Not that the people aren’t nice. They can be fantastic. I’m talking about the towns themselves.
A few days ago I stayed in Coeur d’Alene, Idaho with the friends of a guy, Casey, who picked me up as I was struggling up one of the huge Rocky Mountain passes. They were having a dinner party of sorts, but it certainly wasn’t jolly.
They were discussing divorce, child rearing, and, above all, finances. Casey, an electrician, was barely getting by. His friend Stephanie, a nurse’s assistant, was doing a little bit better. But his other friend, Julie, who works in an appliance store, was on the edge. This, more than anything is what I see in small towns.
More than anywhere, I’ve noticed it in Washington, which has an OK unemployment rate in the western part of the state, but has an eastern part which is in misery. In every small town I pass, I see diners that have one customer, boarded-up sundry shops, and tons of signs advertising that they take WIC and food stamps. (This was probably most prevalent in Yakima. I never thought I could see a town that was struggling more than Altoona, Pa., but this was Altoona to the tenth degree.)
All I see is fear. Fear of losing houses, cars, and jobs, which are all tangibly falling from small-town people’s grasps. It’s as though small towns are being attacked by the Nothing from the Neverending Story – that creeping, faceless presence that destroys the land in elegant, listless waves and instills a helpless, aimless fear.
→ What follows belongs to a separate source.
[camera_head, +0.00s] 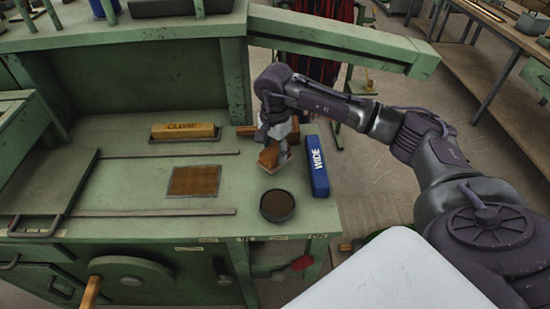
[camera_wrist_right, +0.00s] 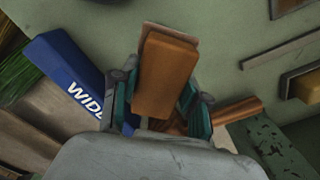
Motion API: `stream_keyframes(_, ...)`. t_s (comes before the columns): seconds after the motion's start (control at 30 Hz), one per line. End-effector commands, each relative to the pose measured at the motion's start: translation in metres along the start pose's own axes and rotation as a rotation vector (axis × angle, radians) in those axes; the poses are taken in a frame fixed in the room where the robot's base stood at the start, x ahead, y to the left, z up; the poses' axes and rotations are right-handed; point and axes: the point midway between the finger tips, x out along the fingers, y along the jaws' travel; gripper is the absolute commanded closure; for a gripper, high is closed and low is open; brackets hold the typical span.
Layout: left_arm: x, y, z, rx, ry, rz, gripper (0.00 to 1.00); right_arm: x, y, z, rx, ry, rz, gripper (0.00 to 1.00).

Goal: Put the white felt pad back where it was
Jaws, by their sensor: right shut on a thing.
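My right gripper (camera_head: 274,138) is shut on an orange-brown block above the right part of the green bench. In the right wrist view the block (camera_wrist_right: 165,75) sits between the two fingers (camera_wrist_right: 158,105). A thin pale layer, which looks like the white felt pad (camera_wrist_right: 180,32), shows along the block's far edge. In the head view a whitish edge of the pad (camera_head: 286,158) shows beside the block. Most of the pad is hidden by the block, and I cannot tell whether the pad is fixed to it. My left gripper is not in view.
A blue block marked WIDE (camera_head: 316,166) stands right of the gripper, near the bench edge. A round dark dish (camera_head: 277,205) lies in front. A brown framed plate (camera_head: 194,181) and a yellow CLOSE block (camera_head: 184,131) lie left. Wooden pieces (camera_head: 246,131) lie behind the gripper.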

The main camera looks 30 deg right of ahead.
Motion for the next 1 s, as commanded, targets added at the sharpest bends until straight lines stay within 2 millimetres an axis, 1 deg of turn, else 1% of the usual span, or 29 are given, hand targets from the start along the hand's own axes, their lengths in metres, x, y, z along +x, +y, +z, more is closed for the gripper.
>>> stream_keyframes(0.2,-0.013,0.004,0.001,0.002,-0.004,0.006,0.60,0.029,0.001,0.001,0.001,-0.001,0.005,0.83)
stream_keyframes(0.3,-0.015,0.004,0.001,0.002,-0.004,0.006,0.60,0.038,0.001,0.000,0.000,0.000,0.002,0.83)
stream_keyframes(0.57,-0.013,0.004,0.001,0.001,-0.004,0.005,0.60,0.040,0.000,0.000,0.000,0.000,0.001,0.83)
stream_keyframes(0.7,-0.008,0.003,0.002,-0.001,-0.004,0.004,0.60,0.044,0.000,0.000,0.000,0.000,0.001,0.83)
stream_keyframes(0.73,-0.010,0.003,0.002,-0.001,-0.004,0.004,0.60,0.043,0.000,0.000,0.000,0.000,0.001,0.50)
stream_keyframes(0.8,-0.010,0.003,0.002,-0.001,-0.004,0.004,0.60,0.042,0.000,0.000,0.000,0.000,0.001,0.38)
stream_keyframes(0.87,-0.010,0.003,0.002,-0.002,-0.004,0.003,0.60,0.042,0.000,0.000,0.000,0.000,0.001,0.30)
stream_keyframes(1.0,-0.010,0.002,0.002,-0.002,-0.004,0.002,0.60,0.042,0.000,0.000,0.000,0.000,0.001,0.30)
You can’t fight a foe when there’s nothing to aim your arrow at.
And so people are saving as much as they can, hibernating for the financial future. But, of course, that makes everything worse. Why? America is a service economy. We don’t make anything anymore. We just buy it. There are probably as many manicurists as machinists these days, as many customer service representatives as construction workers.
My grandfather always says a country that doesn’t make anything can’t survive. And he’s probably right.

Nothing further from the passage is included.